Family Investment Company (FIC): Strategy and Structure Explained
What is a family investment company? Learn how FICs work, when to use one, tax treatment, pros, cons, and what to consider before setting one up.
A Family Investment Company (FIC) is a private limited company used by families to manage and grow long-term wealth. It’s designed to help preserve capital, pass it on to future generations, and protect assets — while offering control, tax efficiency, and flexibility.
FICs have become a popular tool for wealthy families, entrepreneurs and business owners in the UK, especially as alternatives to traditional trusts face tighter regulation and less generous tax relief.
What Is a Family Investment Company?
A Family Investment Company is a company typically set up and controlled by parents or senior family members, who invest capital into the business and retain control over strategic decisions. Shares are then allocated to children or trusts, giving them an interest in the value and growth — without giving them immediate control.
The company holds investment assets, such as:
Cash
Shares and funds
Property portfolios
Bonds and other financial instruments
The aim is to manage these assets centrally and build intergenerational wealth within a corporate structure.
How Does a FIC Work?
The key to a FIC is its share structure. Usually, there are different classes of shares:
Voting shares: Held by the founders or parents, giving control over decisions.
Non-voting growth shares: Held by children or trusts, giving entitlement to future value without control.
The founders often loan capital to the company (rather than gifting it), which can be repaid over time, helping retain control and reduce inheritance tax exposure.
The company then invests the capital and pays Corporation Tax on its profits. Over time, returns can be distributed (or retained), depending on family strategy.
Family Investment Companies
FICs are typically used as part of wider estate planning, wealth management or business succession strategies. They are not off-the-shelf companies — every FIC should be tailored based on the family’s goals, size of wealth, age of the next generation, and appetite for control.
They are often used by:
Business owners with excess retained profits
High-net-worth families looking to plan for IHT
Parents who want to pass on assets gradually
Families managing large investment portfolios
FICs are sometimes used alongside family trusts, but with more flexibility and different tax implications.
When Should I Use an FIC Strategy?
A Family Investment Company might be the right strategy when:
You want to pass on wealth gradually without giving up control
You’re looking for an IHT-efficient way to manage family assets
You’ve already used up trust allowances or want more flexibility
You have surplus capital from a business sale or liquidation
You’re planning a long-term structure for property or investment income
It’s best suited to families with £1m+ in capital, though they can be structured at lower levels too with the right planning.
How Are FICs Taxed?
FICs are taxed like any UK company:
Corporation Tax on profits (currently 25% for most companies)

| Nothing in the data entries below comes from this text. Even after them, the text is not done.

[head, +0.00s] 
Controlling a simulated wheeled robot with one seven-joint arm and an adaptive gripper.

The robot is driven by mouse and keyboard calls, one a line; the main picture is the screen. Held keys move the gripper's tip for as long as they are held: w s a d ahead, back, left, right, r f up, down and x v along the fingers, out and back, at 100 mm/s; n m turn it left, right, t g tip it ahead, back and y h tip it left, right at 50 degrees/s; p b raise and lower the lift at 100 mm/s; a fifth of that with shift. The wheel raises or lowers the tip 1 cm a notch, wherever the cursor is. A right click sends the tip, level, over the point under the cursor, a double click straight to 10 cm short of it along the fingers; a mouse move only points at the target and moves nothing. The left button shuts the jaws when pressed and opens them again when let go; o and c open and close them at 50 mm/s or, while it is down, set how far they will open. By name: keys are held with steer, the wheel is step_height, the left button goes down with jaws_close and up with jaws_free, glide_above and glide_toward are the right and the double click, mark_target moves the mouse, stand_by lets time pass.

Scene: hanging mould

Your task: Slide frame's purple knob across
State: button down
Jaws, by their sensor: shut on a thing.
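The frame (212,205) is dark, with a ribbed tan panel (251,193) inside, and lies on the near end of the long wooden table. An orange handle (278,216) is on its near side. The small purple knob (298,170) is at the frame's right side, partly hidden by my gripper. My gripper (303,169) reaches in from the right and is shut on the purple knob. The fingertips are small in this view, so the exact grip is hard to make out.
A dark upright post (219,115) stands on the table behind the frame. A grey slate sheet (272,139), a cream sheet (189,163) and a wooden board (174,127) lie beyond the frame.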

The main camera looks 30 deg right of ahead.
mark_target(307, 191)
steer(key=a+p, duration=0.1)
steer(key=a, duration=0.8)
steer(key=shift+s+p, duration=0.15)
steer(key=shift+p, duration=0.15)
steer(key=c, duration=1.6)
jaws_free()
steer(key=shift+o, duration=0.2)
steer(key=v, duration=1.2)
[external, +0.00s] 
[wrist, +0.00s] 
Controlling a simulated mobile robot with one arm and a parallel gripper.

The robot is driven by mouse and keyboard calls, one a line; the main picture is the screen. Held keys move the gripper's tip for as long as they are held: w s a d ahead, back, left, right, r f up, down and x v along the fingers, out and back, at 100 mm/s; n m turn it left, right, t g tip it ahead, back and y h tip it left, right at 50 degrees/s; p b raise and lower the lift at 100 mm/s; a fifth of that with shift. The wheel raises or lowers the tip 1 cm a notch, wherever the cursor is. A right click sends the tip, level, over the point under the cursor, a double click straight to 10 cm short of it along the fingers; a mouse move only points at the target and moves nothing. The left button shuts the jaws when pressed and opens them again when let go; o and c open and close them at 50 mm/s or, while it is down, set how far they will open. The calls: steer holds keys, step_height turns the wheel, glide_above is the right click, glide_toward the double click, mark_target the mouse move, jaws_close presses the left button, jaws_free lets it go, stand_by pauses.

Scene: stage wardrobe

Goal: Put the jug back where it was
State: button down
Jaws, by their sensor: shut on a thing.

No Income Tax on retained profits
Tax planning opportunities around director’s salaries, dividends and loans
There’s no Inheritance Tax (IHT) on shares gifted early (if you survive 7 years), and the use of different share classes can help control who benefits from income and growth.
However, there is no automatic CGT or IHT relief, so planning is key. Distributions are also taxed depending on how they are made (dividends, loan repayments, etc.).
What Are the Advantages and Disadvantages of a FIC?
Advantages:
Retain control while passing on value
Flexible structure tailored to your family
Potential IHT benefits
Profits taxed at Corporation Tax rates, not Income Tax
Can hold a wide range of investments
Can be used with trusts and other planning tools
Long-term succession planning without handing over cash
Disadvantages:
Setup and admin costs can be significant
Tax benefits depend on structure — poor planning can backfire
Regular compliance: annual accounts, Corporation Tax returns, director duties
Potential scrutiny from HMRC if not properly justified
Less privacy than a trust — company accounts are public
FICs aren’t a tax dodge — they’re a legitimate planning tool, but they need careful handling.
Things to Think About When Considering an FIC
Before setting up a FIC, you should:
Review your estate planning goals and timescales
Get advice on Capital Gains Tax, Inheritance Tax, and Corporation Tax implications
Understand the difference between gifting and loaning capital to the company
Think about who will act as directors, shareholders, and whether to include trusts
Plan for succession: how and when will shares pass to the next generation?
FICs require long-term thinking and detailed legal and tax planning. They work best as part of a broader financial strategy.
Final Thoughts
Family Investment Companies offer a flexible, modern way to manage wealth across generations. With the right structure, they can combine control, tax efficiency, and asset protection, especially for high-net-worth families or entrepreneurs planning succession.